‘This Is the Best Chicken I’ve Ever Had’


Most pan sauces rely on stock or wine for deglazing, but this one has a twist. “If someone were to stand over a pan of sautéing chicken holding an ice-cold martini and happen to slosh it into the pan, you would have this sauce,” Thielen writes. The gin idea came from her time cooking on the line at the French restaurant Bouley, which closed in 2017. But that version used duck, and the broth was a concentrate that took forever to make. (Thielen’s chicken is a little more streamlined, though still detailed.) The dish is, as she learned in restaurant kitchens like Bouley, a culmination of all the minute details that make something good great.

As with any recipe, this golden, crispy-skinned chicken — complete with killer pan sauce — could be considered more of a general technique than a strict formula, one you can adapt to your own kitchen. But there’s one caveat: The breast should still have its skin. In most supermarkets in the United States, chicken breasts are sold either boneless and skinless or bone-in and skin-on. Boneless works, but “if there’s no skin, there’s no recipe,” she told me. That’s because the chicken cooks almost entirely on the skin side, relying on the insulation, and fat, to keep the meat moist, not to mention that you end up with the most crackly crust. To achieve this, Thielen advises carving the meat off the rib cage of a bone-in breast, or do as she does in the remote woods of northern Minnesota, where she lives with her family: Remove the breasts from a whole bird yourself. If we want nice things, sometimes we have to work for them a bit.

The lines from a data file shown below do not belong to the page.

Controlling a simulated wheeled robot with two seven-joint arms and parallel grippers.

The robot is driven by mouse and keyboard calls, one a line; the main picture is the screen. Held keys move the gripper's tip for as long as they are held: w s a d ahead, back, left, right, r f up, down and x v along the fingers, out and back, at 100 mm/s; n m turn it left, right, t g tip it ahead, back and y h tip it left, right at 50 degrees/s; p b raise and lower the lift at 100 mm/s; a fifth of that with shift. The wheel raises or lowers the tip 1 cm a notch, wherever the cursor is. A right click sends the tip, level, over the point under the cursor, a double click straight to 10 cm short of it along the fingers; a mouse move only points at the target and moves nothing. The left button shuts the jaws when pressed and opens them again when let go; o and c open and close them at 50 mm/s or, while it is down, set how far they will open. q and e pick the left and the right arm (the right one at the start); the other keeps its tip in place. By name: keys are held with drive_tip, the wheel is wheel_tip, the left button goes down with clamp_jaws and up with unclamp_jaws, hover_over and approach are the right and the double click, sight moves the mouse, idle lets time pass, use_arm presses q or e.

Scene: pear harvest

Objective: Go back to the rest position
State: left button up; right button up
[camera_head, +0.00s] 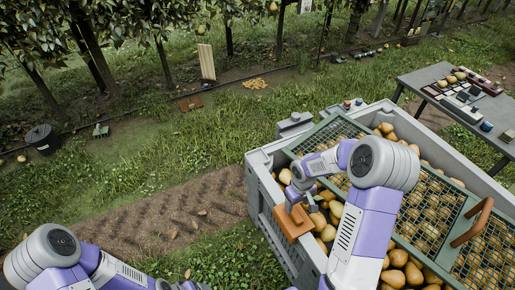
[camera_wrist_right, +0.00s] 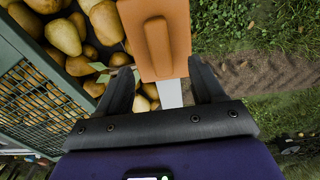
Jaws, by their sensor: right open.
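My right arm reaches over a grey crate (camera_head: 262,160) full of yellow-brown pears (camera_head: 397,262). My right gripper (camera_head: 304,200) is above the crate's near left part, beside an orange-brown piece (camera_head: 295,222) at the rim. In the right wrist view my right gripper (camera_wrist_right: 165,88) has its two dark fingers spread apart. The orange-brown piece (camera_wrist_right: 158,40) lies beyond and between the fingertips, with a pale strip under it. I cannot tell whether the fingers touch it. Pears (camera_wrist_right: 62,36) show to its left. My left arm shows at the bottom left; its gripper is not in view.
Green mesh panels (camera_head: 425,205) lie over the pears, one with a brown handle (camera_head: 472,222). A grey table (camera_head: 415,78) with small items stands at the right. A black bucket (camera_head: 42,138) stands at the far left. Grass and bare soil left of the crate are open.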

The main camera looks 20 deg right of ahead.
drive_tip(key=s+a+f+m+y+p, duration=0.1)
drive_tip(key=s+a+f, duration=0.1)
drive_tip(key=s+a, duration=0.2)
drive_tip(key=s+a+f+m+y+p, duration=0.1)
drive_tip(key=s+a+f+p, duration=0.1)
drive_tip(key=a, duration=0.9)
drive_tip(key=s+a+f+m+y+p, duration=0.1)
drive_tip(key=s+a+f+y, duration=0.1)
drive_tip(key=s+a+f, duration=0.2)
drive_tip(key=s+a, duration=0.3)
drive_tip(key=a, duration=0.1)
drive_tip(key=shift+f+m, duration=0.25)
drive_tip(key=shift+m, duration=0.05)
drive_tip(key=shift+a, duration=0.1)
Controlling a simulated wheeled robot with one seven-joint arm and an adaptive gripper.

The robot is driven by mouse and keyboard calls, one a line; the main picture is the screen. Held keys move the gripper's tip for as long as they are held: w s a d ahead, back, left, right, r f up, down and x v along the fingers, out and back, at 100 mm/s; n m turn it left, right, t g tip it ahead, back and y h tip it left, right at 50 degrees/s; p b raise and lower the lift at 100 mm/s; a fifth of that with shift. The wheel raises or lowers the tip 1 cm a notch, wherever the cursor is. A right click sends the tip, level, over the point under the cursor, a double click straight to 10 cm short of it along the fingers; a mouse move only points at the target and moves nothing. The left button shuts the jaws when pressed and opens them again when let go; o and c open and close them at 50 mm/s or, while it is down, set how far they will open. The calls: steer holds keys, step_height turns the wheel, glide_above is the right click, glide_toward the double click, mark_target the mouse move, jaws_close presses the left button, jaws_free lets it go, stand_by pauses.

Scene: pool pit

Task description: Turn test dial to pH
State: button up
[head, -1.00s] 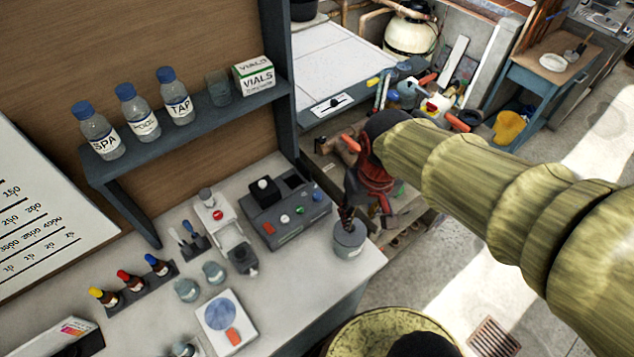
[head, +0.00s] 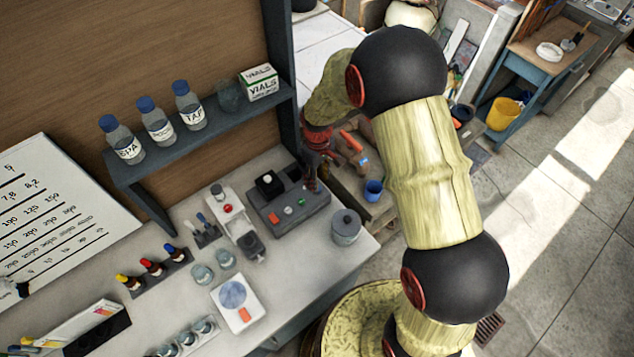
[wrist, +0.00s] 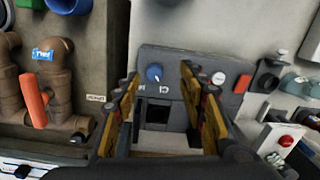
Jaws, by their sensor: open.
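The test dial is a small round blue knob (wrist: 154,73) with a light mark, on the grey tester box (wrist: 178,63) in the wrist view. Upside-down lettering sits beside it; one label looks like "Cl", the other is too small to read. My gripper (wrist: 160,74) is open and empty, its two yellow-and-dark fingers on either side of the dial in the picture. I cannot tell the remaining height above it. In the head view my gripper (head: 314,172) is at the back right end of the tester box (head: 283,223) and hides the dial there.
A white device with a red button (head: 228,209) stands left of the tester box. A shelf (head: 210,122) with bottles and a vials box overhangs the bench behind. A post (head: 279,70) rises close by.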

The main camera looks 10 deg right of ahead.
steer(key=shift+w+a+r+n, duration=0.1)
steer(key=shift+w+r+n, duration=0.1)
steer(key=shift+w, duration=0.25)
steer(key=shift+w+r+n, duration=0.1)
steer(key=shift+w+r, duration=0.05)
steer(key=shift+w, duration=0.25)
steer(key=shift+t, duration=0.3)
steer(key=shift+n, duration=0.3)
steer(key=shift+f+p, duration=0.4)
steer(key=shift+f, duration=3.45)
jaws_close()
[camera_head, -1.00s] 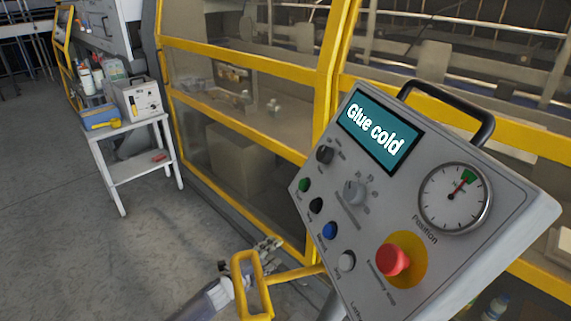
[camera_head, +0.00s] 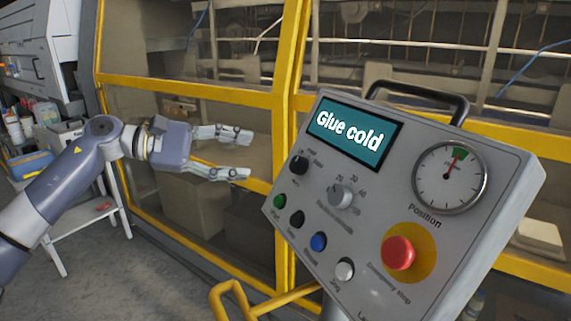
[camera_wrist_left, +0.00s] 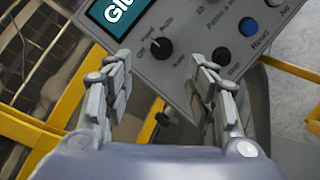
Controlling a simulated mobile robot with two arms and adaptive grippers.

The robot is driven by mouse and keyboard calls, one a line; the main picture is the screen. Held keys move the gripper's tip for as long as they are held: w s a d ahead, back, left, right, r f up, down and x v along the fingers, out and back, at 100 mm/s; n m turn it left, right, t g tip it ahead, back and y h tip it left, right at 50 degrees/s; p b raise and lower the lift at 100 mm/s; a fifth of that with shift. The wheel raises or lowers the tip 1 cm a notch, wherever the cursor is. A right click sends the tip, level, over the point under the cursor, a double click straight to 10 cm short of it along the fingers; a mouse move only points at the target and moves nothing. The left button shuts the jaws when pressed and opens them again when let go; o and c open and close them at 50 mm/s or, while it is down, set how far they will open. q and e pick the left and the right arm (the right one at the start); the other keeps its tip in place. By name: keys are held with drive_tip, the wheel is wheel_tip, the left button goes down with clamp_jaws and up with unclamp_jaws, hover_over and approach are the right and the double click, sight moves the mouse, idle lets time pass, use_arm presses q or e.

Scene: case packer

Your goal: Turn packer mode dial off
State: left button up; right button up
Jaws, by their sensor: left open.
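The packer mode dial (camera_head: 299,164) is a small black knob at the upper left of the grey control panel (camera_head: 375,220), just below the screen. In the left wrist view the dial (camera_wrist_left: 161,48) has printed position labels around it, and it lies ahead between my fingers. I cannot tell for sure which label it points at. My left gripper (camera_head: 249,154) is open and empty, to the left of the panel, with its fingers pointing right towards the dial. In the left wrist view the left gripper (camera_wrist_left: 160,62) has a finger on either side of the dial. My right gripper is not in view.
The screen (camera_head: 356,135) reads "Glue cold". A grey knob (camera_head: 341,195), several push buttons, a red emergency stop (camera_head: 398,253) and a gauge (camera_head: 450,177) crowd the panel. A yellow-framed guard (camera_head: 284,150) stands behind. A white table (camera_head: 62,215) stands at the left.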

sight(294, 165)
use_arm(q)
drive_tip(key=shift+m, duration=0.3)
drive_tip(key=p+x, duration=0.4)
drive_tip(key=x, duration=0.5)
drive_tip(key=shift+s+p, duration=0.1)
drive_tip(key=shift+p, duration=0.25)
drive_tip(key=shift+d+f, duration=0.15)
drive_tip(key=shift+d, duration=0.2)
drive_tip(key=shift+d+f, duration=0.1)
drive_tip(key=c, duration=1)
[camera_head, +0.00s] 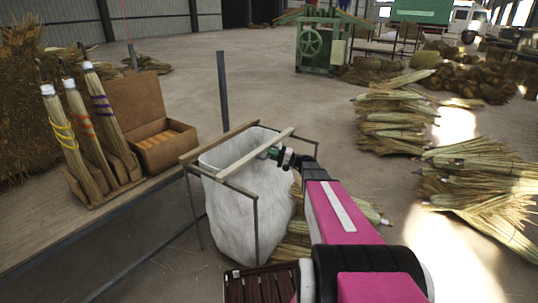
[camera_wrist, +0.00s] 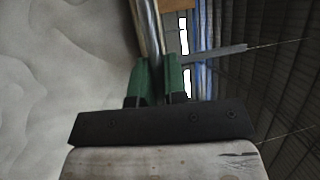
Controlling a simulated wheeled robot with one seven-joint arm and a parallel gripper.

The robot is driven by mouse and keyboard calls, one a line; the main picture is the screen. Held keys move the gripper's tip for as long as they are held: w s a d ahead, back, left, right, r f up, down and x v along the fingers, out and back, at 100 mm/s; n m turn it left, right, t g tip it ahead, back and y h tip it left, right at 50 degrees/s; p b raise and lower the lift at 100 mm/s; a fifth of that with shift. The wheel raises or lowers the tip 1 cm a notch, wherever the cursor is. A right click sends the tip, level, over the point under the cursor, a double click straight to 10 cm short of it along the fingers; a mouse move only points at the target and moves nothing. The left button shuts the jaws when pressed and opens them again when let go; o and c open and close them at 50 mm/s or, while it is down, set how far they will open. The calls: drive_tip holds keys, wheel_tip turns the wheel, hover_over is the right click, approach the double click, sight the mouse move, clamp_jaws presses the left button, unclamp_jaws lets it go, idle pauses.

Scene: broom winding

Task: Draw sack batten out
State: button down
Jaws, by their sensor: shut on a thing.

When I made this chicken for the first time, for my boyfriend and me, he sat at the kitchen island talking to me while I cooked. I’m a terrible multitasker, but I can listen. Like a good true-crime podcast on a long road trip, his chitchat helps me maintain my focus, and when I don’t have a third or fourth hand to dry the sage leaves before I fry them in the butter or to pound the breasts into an even thickness, I know I can turn to him. Every cook needs a gabber, someone to keep you company in the kitchen, but even better and more useful are their taste buds. When he took a bite, he said, “This is the best chicken I’ve ever had.” I agreed. The perfectly cooked white meat with the savory, juniper-pierced jus, in between chomps of crispy sage leaves, is full of delights and surprises you can achieve only by paying close attention.


This is, for me, the chicken dinner of chicken dinners, comforting and familiar but fancy enough to cook for company, or for Valentine’s Day. Even better if your date is sitting at the kitchen island gabbing.